Huddled together in the dark, unheated summit camp with howling icy winds beating on the walls of their small cabin, each member of the team considered the whether the final assault on the summit would be possible. Who would stay behind and who would set out in the pre-dawn darkness? When time came for each climber to decide whether he (or she) had enough physical strength and will to go on, the commitment was unanimous.

Recall that the Arenal area was being saturated by five consecutive days of rain, compliments of the Arctic air mass invading deep into the northern hemisphere. Of course, Arenal’s weather caused only inconvenience. Try to imagine the icy wind chill at 12,000-plus feet, penetrating layer upon layer of protective clothing designed with modern technology for climbers exposed to extreme weather conditions.

There are two decision points on Chirripó where climbers choose to continue their trek or pack it in and retreat. The first is about halfway up, providing a small comfort station with two rustic wood tables. The second is 13 kilometers upslope and is titled, “The Repentants.”

Climbers who choose to go on are surprised at the relative ease of the next kilometer or so which is a slight downgrade. Then, after rounding a turn in the rock-strewn trail reveals a beautiful vista of Chirripó’s craggy heights comes the appalling realization that the rest of the climb to the summit will be nearly vertical! Stamina-sapping cold and wind suddenly become intrusive, but there it is, the prize, The Summit! At this moment the question of, “Can I do it?” must become, “I can do it.” (After all, it would be totally lame for the grandkids to exclaim, “Grandpa almost made it to the top of Chirripó!”)

With great determination, the Arenal Team departed the camp at 2:30 a.m. They struggled onward, encouraging each other with every step, until, at last, the summit! It was 40 minutes before sunrise. The temperature, including the effect of blustery winds, was minus 21 degrees Fahrenheit. But at least it wasn’t snowing.
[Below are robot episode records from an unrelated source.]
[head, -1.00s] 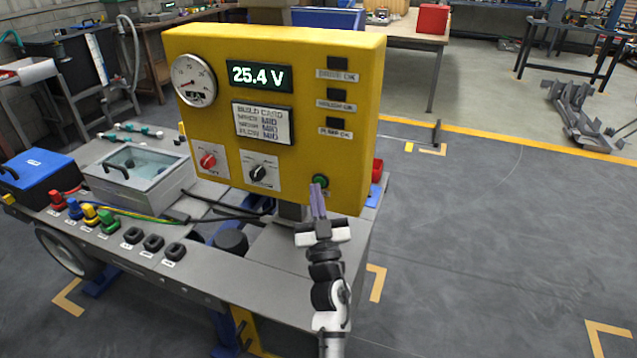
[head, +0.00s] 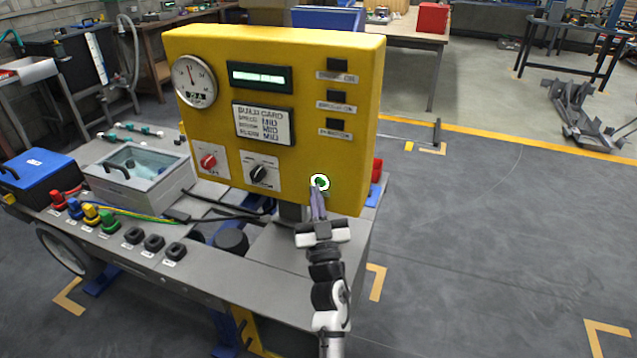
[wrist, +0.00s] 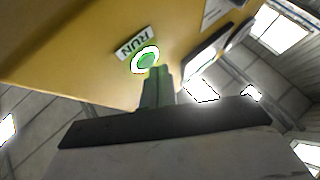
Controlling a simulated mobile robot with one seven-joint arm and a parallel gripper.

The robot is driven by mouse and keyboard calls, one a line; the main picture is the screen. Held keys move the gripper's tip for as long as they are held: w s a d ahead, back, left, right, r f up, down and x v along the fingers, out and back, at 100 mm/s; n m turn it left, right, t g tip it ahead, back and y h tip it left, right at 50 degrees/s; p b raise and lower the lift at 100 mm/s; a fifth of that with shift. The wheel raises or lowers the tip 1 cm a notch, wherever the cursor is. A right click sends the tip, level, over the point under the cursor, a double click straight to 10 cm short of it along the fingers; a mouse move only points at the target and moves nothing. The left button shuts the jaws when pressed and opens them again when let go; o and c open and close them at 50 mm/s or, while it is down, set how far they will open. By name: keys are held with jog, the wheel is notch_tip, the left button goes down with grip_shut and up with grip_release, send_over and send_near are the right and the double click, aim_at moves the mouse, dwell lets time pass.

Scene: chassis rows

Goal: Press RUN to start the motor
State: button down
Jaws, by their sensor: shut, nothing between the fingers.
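The green RUN button (head: 319,182) is at the lower right of the yellow panel (head: 340,200), with a bright white ring around it. In the wrist view the RUN button (wrist: 146,60) glows green beside its RUN label (wrist: 135,43). My gripper (head: 317,192) is shut and empty, its tips just below the button. In the wrist view my gripper (wrist: 159,72) has its tips close to the button's edge. I cannot tell whether they touch it. The display (head: 260,77) shows a pale bar with no readable number.
A round gauge (head: 194,81), a red knob (head: 208,161) and a black knob (head: 259,173) are on the panel. A red part (head: 376,170) sticks out behind its right edge. Coloured plugs (head: 90,213) and a clear-lidded box (head: 140,172) stand on the bench left.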

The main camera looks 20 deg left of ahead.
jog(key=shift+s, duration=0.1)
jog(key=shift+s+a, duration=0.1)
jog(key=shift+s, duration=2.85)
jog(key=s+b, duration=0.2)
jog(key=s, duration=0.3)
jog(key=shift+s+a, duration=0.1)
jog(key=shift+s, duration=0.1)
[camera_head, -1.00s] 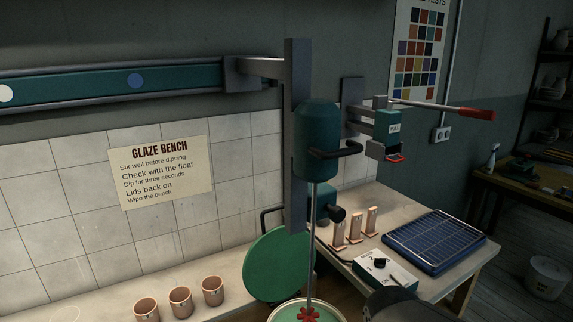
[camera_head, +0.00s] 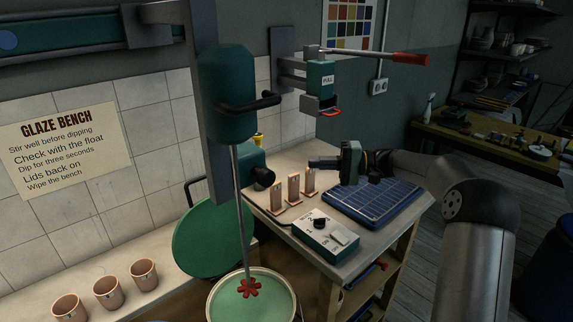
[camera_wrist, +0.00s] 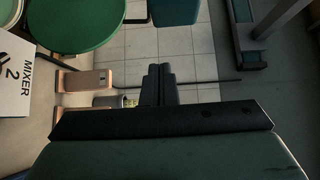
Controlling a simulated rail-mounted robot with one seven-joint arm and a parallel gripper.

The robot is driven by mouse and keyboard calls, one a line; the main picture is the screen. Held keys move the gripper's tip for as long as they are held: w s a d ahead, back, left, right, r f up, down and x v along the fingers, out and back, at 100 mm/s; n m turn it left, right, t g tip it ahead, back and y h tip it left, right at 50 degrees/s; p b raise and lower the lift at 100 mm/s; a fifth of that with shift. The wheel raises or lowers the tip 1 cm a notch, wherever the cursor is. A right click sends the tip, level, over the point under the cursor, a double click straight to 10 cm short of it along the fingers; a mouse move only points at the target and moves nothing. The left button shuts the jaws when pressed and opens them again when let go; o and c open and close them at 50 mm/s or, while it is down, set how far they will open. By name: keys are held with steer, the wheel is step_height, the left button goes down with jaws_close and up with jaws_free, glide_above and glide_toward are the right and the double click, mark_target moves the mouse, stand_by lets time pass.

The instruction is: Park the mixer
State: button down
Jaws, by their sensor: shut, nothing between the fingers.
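The mixer (camera_head: 227,95) is a teal motor body with a black handle, on a grey upright below the teal wall rail (camera_head: 60,42). Its thin shaft runs down to a red impeller (camera_head: 249,289) over a bucket of pale green glaze (camera_head: 285,300). The impeller is fully visible; I cannot tell whether it touches the glaze. My gripper (camera_head: 312,163) is shut and empty, right of the mixer above the side bench. In the wrist view its fingers (camera_wrist: 159,72) are together. A white control box (camera_head: 326,236) sits on that bench; its "MIXER 2" label (camera_wrist: 22,72) shows in the wrist view.
A round green lid (camera_head: 212,240) leans behind the bucket. Copper-coloured stands (camera_head: 293,188) and a blue gridded tray (camera_head: 372,203) are near my gripper. A wall clamp with a red-ended lever (camera_head: 410,58) juts out above. Three cups (camera_head: 107,291) stand at lower left.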

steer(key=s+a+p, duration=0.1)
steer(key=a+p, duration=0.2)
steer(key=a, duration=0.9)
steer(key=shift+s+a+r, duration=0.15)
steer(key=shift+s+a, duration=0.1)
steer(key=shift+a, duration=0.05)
It is said that on a clear day, Cuba may be seen from the top of Chirripó, but not this time, as the majestic peak of Chirripo was high above the clouds.

To celebrate their success, Scott produced a coffee maker from his backpack and prepared a steaming cup of coffee for everyone. (See summit picture). After much picture taking with the sun rising from below them, the group descended to explore the nearby peaks of Crestones and Terbi, noting geologic formations dating back to the Ice Age when glaciers moved among these mountains.

After completing their descent, the Team enjoyed an overnight stay in a local hotel to thaw out and celebrate their victory over Chirripó – a mountain that has sent many climbers home in tears.

A victory party celebrating the Arenal Expedition Team’s success is planned after aches, pains and strains have resolved. Congratulations David, Jim, Rob, Denice, Jeff and Scott!